If the Price is $100.00 or more Subtract 10% from the price

If the price is $10.00 or less Subtract .25%

If the Price is between $10 and $50.00 Subtract .5%

If the Price is between $50 and %100.00 Subtract .75%

 

and so on and so on...

So if I have a record with a Price of $1.00 the calculation will fill in the Calculated Price field with $.75

Edited by OneStop

  • Author

Ok, so I may have stumbled into somewhat of a solution....
I used this:

Let (  [
$Price = Price ;
$Discount  = Case  (
$Price <  10  ; .0025 ;
$Price < 50  ;  .005;
$Price < 100  ;  .0075 ;
$Price > 100  ; .01 )];
$Price - Price * $Discount)

 

I'm positive someone on here has a more elegant solution?

I would suggest you do NOT use a calculation field to calculate the rate of the discount. The price limits and their associated discount rates are subject to change - and if you change the calculation's formula, you will affect history records.

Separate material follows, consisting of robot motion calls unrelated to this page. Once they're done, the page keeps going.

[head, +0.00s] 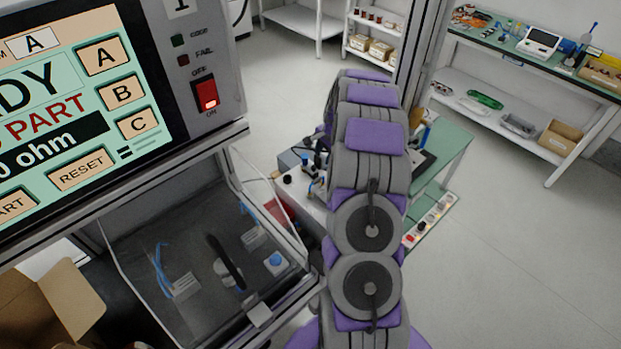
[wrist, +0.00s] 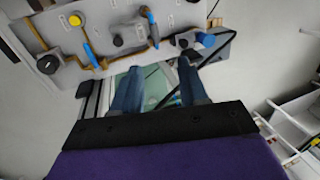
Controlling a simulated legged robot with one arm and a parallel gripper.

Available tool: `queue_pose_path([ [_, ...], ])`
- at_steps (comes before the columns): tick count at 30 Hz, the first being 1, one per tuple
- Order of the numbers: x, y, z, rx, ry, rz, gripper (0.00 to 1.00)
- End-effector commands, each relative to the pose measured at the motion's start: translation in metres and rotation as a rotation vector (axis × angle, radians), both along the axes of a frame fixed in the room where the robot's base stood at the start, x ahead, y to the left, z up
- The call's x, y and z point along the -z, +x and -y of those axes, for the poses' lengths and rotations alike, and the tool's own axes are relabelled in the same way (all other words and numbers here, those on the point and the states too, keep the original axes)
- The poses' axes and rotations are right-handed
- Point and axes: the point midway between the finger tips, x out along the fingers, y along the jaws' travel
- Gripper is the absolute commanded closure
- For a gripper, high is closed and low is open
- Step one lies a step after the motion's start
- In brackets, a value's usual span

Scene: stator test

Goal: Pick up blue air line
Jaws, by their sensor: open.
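In the wrist view, my gripper (wrist: 160,68) is open with its two dark blue fingers apart, and nothing shows held between them. Beyond the fingertips is a grey panel with brown lines and blue parts. One slim blue piece (wrist: 88,50) is at its left and another (wrist: 152,30) is near its middle; I cannot tell whether either is the blue air line. In the head view, thin blue tubes (head: 160,268) show inside the clear-covered test box. My arm hides the gripper in the head view.
The grey panel (wrist: 60,38) carries a yellow knob (wrist: 75,20) and black knobs. In the head view, a green bench (head: 452,150) stands behind my arm. The tester screen (head: 60,110) is close on the left. Open floor lies to the right.

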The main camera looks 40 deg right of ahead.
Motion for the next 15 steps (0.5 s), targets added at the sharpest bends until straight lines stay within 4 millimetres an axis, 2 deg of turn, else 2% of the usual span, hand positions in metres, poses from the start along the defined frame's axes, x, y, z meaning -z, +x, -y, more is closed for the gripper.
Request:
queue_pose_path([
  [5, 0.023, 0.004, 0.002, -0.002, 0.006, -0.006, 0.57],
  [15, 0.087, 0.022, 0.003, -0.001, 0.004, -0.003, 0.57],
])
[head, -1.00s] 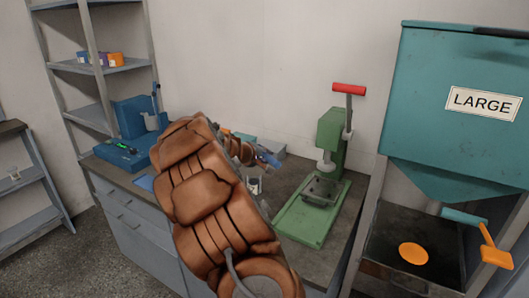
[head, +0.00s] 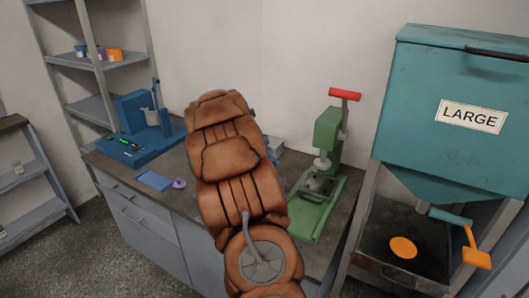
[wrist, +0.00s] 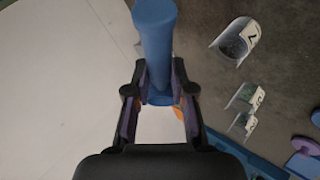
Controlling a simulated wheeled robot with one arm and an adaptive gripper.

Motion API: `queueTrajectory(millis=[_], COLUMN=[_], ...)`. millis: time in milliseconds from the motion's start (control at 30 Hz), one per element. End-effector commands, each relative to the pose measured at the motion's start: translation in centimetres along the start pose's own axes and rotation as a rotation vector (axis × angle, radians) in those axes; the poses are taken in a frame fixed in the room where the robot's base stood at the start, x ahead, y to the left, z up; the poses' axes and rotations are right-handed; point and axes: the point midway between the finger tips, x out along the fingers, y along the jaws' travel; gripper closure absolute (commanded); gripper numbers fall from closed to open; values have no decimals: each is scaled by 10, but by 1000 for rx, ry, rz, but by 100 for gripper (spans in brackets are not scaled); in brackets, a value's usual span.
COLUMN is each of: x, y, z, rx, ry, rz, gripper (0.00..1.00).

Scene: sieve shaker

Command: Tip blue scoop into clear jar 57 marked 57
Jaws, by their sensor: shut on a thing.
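In the wrist view my gripper (wrist: 158,95) is shut on the blue scoop (wrist: 154,35). Its thick blue handle shows between the fingers and points to the top of the picture; I cannot make out the scoop's bowl. Three clear jars with white labels lie to the right of my gripper in that view: a larger one (wrist: 235,42) near the top, and two smaller ones (wrist: 244,97) (wrist: 242,124) below it. Part of the larger jar's label looks like a 7; I cannot read 57 for sure. In the head view my arm hides my gripper and the jars.
A green press (head: 326,150) with a red handle stands right of my arm. A blue machine (head: 140,135) is on the bench's left, with a blue mat (head: 155,180) and purple disc (head: 179,183) before it.

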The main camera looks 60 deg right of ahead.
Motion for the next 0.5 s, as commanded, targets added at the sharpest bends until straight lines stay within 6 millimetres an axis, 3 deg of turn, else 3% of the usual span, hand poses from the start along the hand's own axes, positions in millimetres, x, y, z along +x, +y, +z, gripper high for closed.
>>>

A better solution is to have a table of discounts and lookup the applicable rate from there into a local Discount field. Then you can make the calculation =

Price * ( 1 - Discount )

 

---
P.S. It is not necessary (nor is it good practice) to use $variables within a Let () calculation. These variables persist until the end of the current session and may interfere with subsequent evaluations of the same formula or another formula using a variable of the same name. You can define variable with no prefix to their names; the scope of these will be limited to the Let() function in which they were defined.

 

  • Author

I agree with everything you said...best practices and what not.

However in this case, I just used FMPro to generate a list of Price Discounts for a 1 time deal to spit out some Excel spreadsheets for the beancounter nitwits in the office. I could have done the same thing in Excel but then I would have had to find a suitable closet rack to hang myself from when I handed them an Excel file with formulas in it and watched them burn the building to the ground like a scene from Planet of the Apes.

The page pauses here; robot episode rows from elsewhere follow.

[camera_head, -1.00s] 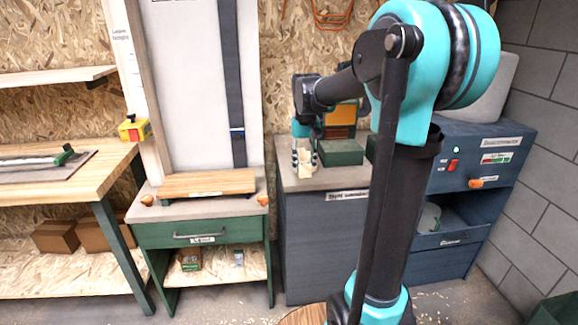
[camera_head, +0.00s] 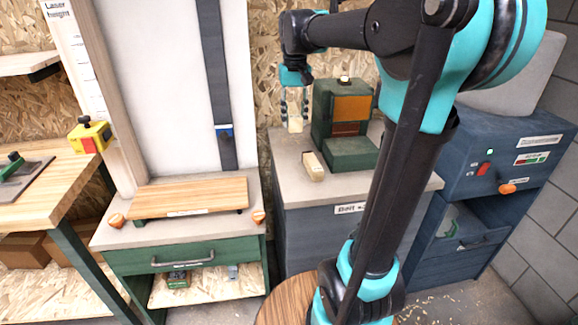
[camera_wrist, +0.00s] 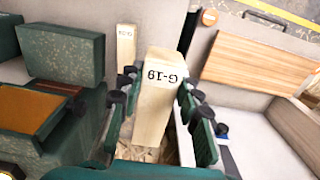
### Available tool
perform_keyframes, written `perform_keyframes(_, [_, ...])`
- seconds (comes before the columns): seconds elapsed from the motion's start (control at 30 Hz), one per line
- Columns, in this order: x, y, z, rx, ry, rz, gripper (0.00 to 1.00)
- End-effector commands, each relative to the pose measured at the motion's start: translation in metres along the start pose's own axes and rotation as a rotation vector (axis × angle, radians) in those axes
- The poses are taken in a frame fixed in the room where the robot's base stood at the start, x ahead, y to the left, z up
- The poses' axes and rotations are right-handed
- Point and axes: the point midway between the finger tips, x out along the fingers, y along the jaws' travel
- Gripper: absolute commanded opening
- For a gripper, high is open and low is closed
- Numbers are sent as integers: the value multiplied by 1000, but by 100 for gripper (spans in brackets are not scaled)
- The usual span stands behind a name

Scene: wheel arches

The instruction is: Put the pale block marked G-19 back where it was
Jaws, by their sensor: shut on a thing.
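My gripper (camera_head: 295,112) is shut on the pale block marked G-19 (camera_wrist: 155,100), with a finger on either side of it. The head view shows this block (camera_head: 295,125) hanging between the fingers, above or behind the grey cabinet top (camera_head: 292,188); its exact height is unclear. The mark G-19 faces the wrist camera. A second pale block (camera_head: 313,166) lies on the cabinet top, apart from the held one. In the wrist view this second block (camera_wrist: 126,45) carries a small mark that I cannot read surely.
A green machine with an orange panel (camera_head: 350,108) stands on the cabinet, right of my gripper. A wooden board (camera_head: 188,197) lies on the green drawer table to the left. A blue cabinet with switches (camera_head: 510,165) is at the right.

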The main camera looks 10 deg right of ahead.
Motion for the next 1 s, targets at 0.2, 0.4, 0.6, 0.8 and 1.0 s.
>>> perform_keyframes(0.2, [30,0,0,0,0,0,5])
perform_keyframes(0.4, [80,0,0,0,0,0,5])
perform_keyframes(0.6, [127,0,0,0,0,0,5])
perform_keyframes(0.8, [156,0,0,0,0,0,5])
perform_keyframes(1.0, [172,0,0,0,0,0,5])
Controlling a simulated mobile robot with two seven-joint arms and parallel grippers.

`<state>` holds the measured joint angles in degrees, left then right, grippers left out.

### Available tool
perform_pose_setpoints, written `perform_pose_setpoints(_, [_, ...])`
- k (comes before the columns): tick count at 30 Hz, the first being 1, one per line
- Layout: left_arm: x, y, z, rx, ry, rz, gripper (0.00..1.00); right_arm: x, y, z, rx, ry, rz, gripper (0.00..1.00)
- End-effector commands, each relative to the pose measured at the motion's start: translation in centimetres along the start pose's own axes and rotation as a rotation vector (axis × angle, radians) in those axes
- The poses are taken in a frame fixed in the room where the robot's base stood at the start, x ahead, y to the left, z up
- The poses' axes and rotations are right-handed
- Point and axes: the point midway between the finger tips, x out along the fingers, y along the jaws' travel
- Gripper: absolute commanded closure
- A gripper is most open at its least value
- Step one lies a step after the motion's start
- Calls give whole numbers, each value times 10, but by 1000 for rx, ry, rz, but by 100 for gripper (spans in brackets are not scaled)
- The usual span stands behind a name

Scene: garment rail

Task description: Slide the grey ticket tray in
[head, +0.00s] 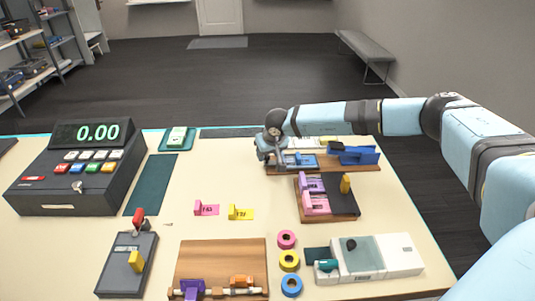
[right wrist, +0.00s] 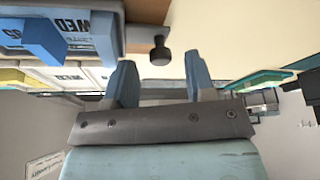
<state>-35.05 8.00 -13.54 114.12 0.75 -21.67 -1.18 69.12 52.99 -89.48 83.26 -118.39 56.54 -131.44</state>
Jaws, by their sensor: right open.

I was mainly curious if there was a more "direct" way to achieve what I did with the inordinately verbose Let statement I used.

I don't think your calculation is "inordinately verbose". The only redundant part is the default result, which could be simply that: a default result. And there is no need to define a variable whose value is a field. So you could shorten it to:

Let (
discount = Case ( 
Price < 10 ; .0025 ;
Price < 50 ; .005 ;
Price < 100 ; .0075 ; 
.01 )
; 
Price * ( 1 - discount )
)

I don't think there is a more "direct" way to do this, simply because the price breaks 10, 50 and 100 do not follow a pattern.

--
P.S. Note that your version will return no discount for a price of exactly  $100.00. 

 

Edited by comment

  • Author

Good catch on the 100, I actually fixed that after I posted. I was hoping there would be some kind of magical function of which I wasn't aware that would allow me not to have to explicitly list each Case.

On 2/6/2020 at 12:02 AM, OneStop said:

I was hoping there would be some kind of magical function of which I wasn't aware that would allow me not to have to explicitly list each Case.

Well, if you really wanted, you could calculate the discount as =

0.0025 * ( 1 + ( Price ≥ 10 ) + ( Price ≥ 50 ) + ( Price ≥ 100 ) )

but I don't see what advantage this would bring. You still need to list the price breaks explicitly, because - as I mentioned earlier - they do not form a pattern. I would rather use Case() here on account of code readability.

 

  • Author

Well see this is why you're a genius and I'm not.